◆ Brief
Write out exactly the lines from the one containing "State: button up" through the last line of the records below, both included, and leave out any pictures.

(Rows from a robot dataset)
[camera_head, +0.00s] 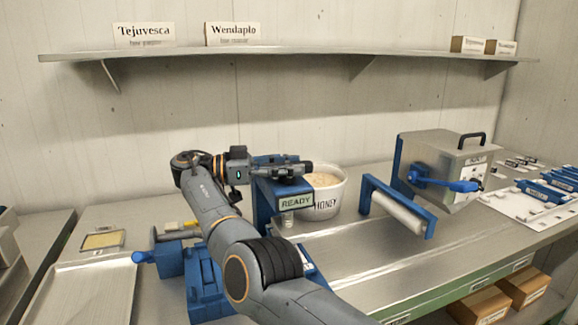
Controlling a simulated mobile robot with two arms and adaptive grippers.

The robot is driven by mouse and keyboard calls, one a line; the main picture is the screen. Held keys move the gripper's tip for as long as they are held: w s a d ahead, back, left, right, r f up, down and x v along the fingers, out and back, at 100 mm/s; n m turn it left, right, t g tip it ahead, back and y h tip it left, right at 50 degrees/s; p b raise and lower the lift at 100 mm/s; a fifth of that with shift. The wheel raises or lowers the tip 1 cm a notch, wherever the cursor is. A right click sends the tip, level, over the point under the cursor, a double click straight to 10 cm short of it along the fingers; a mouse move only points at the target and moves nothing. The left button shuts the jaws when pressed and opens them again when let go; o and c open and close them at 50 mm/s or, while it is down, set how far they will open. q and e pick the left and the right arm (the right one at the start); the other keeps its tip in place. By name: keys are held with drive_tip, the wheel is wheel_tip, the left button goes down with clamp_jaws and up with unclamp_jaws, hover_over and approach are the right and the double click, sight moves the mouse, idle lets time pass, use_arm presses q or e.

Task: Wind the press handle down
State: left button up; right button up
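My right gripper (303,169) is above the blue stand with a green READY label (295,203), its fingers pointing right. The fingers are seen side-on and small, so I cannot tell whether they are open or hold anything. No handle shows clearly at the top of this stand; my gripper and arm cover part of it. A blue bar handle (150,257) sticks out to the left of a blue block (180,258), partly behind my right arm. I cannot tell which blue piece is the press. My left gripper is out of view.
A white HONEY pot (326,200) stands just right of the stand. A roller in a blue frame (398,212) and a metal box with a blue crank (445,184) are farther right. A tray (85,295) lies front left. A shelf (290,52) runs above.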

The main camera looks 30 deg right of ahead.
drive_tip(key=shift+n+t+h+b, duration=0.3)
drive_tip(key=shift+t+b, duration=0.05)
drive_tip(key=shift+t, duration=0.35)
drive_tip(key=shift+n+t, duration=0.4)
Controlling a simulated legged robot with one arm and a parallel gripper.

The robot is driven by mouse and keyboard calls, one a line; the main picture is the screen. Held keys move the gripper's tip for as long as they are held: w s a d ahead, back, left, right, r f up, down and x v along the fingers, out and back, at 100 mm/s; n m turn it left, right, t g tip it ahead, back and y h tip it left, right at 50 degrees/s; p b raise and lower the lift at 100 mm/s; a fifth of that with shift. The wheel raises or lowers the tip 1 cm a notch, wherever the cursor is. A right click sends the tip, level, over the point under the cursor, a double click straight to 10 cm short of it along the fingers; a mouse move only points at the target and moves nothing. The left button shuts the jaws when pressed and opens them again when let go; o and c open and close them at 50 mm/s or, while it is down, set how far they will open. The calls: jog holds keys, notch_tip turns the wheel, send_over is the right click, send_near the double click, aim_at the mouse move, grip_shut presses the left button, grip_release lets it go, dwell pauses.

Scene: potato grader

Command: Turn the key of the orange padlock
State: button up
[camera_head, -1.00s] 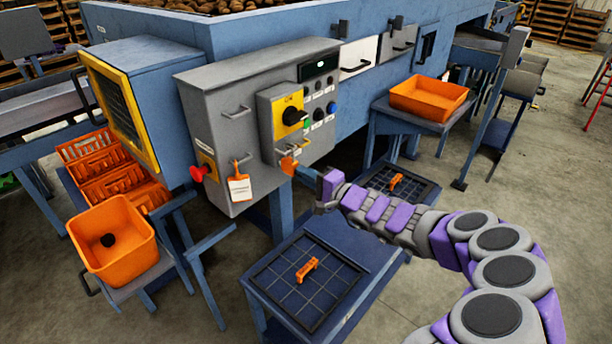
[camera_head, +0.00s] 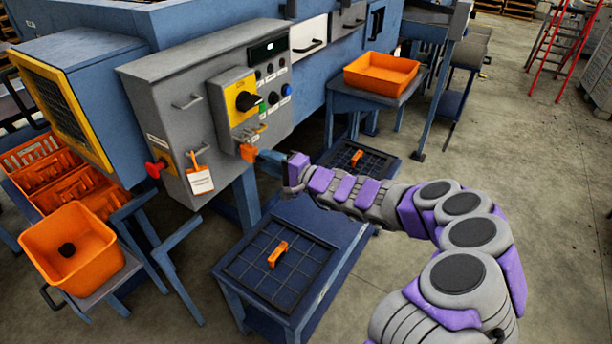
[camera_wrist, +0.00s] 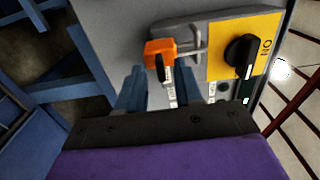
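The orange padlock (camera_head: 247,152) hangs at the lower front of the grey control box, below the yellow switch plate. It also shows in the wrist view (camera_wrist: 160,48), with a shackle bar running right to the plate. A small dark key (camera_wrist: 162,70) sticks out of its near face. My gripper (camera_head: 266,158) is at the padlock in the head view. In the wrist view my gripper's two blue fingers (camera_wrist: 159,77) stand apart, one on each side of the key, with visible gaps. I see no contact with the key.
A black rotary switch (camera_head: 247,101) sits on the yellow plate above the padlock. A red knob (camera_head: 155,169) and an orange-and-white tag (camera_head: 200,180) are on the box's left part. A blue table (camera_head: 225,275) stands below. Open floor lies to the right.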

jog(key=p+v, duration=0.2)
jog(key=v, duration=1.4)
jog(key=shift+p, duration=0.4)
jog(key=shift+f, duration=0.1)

◆ Exercise answer
State: button up
[camera_head, -1.00s] 
[camera_head, +0.00s] 
[camera_wrist, +0.00s] 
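The orange padlock (camera_head: 247,152) hangs at the lower front of the grey control box, below the yellow switch plate. It also shows in the wrist view (camera_wrist: 160,48), with a shackle bar running right to the plate. A small dark key (camera_wrist: 162,70) sticks out of its near face. My gripper (camera_head: 266,158) is at the padlock in the head view. In the wrist view my gripper's two blue fingers (camera_wrist: 159,77) stand apart, one on each side of the key, with visible gaps. I see no contact with the key.
A black rotary switch (camera_head: 247,101) sits on the yellow plate above the padlock. A red knob (camera_head: 155,169) and an orange-and-white tag (camera_head: 200,180) are on the box's left part. A blue table (camera_head: 225,275) stands below. Open floor lies to the right.

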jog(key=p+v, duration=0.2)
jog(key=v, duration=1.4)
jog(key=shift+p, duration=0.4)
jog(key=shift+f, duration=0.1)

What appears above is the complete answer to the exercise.